Palo Alto Earnings Report Summary - February 2026
Overview
Palo Alto Networks, a leading cybersecurity firm based in California, released its earnings report after the market closed on February 18, 2026. Despite exceeding expectations, the company's stock experienced a decline of over 6% in after-hours trading.
Financial Performance
- Earnings Per Share (EPS): Reported at $1.03, surpassing the expected $0.94, marking a year-over-year growth of approximately 20%.

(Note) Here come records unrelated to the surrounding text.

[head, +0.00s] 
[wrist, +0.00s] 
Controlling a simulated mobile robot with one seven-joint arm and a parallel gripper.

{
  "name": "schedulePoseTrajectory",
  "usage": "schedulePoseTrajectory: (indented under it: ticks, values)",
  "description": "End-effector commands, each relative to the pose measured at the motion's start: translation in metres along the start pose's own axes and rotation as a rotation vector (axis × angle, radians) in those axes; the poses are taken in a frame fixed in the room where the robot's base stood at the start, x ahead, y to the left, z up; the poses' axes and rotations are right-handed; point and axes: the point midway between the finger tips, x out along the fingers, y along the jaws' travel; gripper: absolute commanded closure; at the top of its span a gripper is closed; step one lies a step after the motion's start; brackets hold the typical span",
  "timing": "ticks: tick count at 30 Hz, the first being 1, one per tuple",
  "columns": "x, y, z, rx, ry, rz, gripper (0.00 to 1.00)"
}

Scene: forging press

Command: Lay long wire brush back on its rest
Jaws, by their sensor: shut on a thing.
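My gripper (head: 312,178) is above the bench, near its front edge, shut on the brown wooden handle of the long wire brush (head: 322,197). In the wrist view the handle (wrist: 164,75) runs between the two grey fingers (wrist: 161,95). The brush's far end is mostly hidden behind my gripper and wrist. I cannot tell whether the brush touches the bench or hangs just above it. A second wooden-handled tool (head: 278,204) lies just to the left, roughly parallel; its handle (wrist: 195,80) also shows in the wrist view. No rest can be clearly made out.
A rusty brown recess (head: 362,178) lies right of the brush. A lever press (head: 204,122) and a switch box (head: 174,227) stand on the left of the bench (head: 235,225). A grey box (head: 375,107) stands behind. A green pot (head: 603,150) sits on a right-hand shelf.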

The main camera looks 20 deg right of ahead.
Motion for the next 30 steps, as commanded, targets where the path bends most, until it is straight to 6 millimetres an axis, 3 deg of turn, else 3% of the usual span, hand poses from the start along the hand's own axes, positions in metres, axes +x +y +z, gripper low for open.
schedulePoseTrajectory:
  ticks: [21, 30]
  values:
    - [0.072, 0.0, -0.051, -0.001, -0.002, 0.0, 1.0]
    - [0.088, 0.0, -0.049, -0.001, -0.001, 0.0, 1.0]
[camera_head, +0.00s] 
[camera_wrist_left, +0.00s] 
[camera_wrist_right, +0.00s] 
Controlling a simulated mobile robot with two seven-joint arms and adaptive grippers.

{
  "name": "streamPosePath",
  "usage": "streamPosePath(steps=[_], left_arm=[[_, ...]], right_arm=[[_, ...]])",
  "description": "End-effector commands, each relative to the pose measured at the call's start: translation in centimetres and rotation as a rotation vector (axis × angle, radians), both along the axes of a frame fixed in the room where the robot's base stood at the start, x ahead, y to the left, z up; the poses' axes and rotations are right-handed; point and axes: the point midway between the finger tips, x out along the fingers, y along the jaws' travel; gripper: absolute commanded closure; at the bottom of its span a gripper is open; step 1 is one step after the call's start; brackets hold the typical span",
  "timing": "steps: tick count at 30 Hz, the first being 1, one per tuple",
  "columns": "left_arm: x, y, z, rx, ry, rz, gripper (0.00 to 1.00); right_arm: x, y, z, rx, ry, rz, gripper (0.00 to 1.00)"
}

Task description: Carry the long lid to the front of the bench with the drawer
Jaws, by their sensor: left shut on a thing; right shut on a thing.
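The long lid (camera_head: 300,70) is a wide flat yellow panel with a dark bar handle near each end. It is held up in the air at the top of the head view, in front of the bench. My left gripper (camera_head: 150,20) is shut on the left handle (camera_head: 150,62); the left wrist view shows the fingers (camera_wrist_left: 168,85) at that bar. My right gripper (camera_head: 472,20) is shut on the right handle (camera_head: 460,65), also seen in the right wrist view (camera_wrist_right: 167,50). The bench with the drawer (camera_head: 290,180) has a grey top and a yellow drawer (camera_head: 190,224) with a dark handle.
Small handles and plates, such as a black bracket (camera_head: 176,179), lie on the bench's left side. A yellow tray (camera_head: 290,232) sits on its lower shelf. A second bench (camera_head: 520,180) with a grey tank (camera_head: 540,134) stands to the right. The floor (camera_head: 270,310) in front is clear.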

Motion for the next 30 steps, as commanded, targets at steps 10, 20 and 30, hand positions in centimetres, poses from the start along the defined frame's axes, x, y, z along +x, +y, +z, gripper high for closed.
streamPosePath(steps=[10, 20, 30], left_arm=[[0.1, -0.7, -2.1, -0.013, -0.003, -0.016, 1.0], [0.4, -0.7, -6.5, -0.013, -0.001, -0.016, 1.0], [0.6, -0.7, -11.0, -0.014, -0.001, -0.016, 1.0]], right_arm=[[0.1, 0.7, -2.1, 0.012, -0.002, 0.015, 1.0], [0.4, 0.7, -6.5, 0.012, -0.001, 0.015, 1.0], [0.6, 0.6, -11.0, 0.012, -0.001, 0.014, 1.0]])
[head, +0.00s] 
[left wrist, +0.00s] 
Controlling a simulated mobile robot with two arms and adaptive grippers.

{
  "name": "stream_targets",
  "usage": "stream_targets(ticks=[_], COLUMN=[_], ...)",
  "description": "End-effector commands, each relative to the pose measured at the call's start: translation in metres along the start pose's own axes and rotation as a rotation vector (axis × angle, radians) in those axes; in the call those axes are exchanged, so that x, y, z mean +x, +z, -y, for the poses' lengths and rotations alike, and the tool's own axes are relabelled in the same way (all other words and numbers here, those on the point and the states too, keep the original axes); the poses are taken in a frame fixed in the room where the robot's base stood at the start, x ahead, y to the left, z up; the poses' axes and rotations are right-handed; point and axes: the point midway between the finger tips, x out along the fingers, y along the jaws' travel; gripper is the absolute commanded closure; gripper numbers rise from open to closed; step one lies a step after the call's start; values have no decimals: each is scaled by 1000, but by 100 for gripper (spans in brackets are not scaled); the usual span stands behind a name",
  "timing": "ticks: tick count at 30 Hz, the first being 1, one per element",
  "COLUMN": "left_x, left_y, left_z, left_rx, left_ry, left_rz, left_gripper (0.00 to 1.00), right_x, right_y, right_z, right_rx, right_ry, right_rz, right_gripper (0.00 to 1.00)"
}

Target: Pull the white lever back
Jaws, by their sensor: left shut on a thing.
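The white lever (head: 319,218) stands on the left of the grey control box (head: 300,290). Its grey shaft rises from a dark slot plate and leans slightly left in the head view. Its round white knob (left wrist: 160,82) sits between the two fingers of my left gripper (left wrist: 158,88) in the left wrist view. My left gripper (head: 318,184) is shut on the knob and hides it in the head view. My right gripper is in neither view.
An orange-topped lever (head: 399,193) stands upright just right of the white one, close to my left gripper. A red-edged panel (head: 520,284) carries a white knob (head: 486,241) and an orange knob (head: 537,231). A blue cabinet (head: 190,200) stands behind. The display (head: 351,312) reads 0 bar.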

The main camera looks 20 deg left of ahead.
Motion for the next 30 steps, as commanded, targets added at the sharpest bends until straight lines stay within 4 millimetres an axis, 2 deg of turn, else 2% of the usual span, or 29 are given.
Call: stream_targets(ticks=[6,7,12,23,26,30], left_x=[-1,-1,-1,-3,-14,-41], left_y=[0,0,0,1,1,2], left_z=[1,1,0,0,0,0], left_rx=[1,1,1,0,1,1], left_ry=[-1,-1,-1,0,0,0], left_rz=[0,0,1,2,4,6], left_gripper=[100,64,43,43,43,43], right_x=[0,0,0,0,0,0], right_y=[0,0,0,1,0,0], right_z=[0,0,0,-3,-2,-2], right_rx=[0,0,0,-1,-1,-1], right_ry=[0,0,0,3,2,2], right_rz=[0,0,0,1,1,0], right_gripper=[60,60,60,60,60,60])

- Revenue: Increased to $2.6 billion, slightly above the anticipated $2.58 billion, reflecting a year-over-year growth of just over 10%.
Strategic Initiatives
During the earnings call, Palo Alto highlighted its successful "platformization" initiative, which aims to integrate its cybersecurity solutions into a unified platform. The company is also adapting quickly to clients focused on implementing AI solutions.
Additionally, Palo Alto announced the completion of its significant acquisition of CyberArk, an Israeli company, which is expected to enhance its offerings, particularly in identity protection and verification systems.
Guidance and Market Reaction
Despite the positive revenue growth, the company lowered its fiscal year 2026 EPS growth guidance from a range of $3.8–$3.9 to $3.65–$3.7, which is below the consensus estimate of $3.87. However, revenue expectations were raised significantly from approximately $10.5 billion to $11.3 billion.
The company indicated that while it is growing, the costs associated with the development and deployment of its new solutions have been higher than anticipated, leading to a slight decline in profitability despite revenue increases.
Analyst Outlook
Despite the stock's decline, analysts from major investment firms such as Morgan Stanley and BTIG maintain a positive outlook, seeing meaningful upside potential for Palo Alto Networks.
Technical Analysis
At the peak of the recent correction, Palo Alto's stock price fell more than 30% from its highs. The 78.6% Fibonacci retracement level provided short-term support. Analysts suggest that the stock may retest the $150 level, which is crucial for resuming an upward trend. A bearish signal is indicated by the crossover of the 100 and 200 EMAs, but a quick recovery towards the 50% Fibonacci level could lead to another upward movement, reminiscent of late 2022.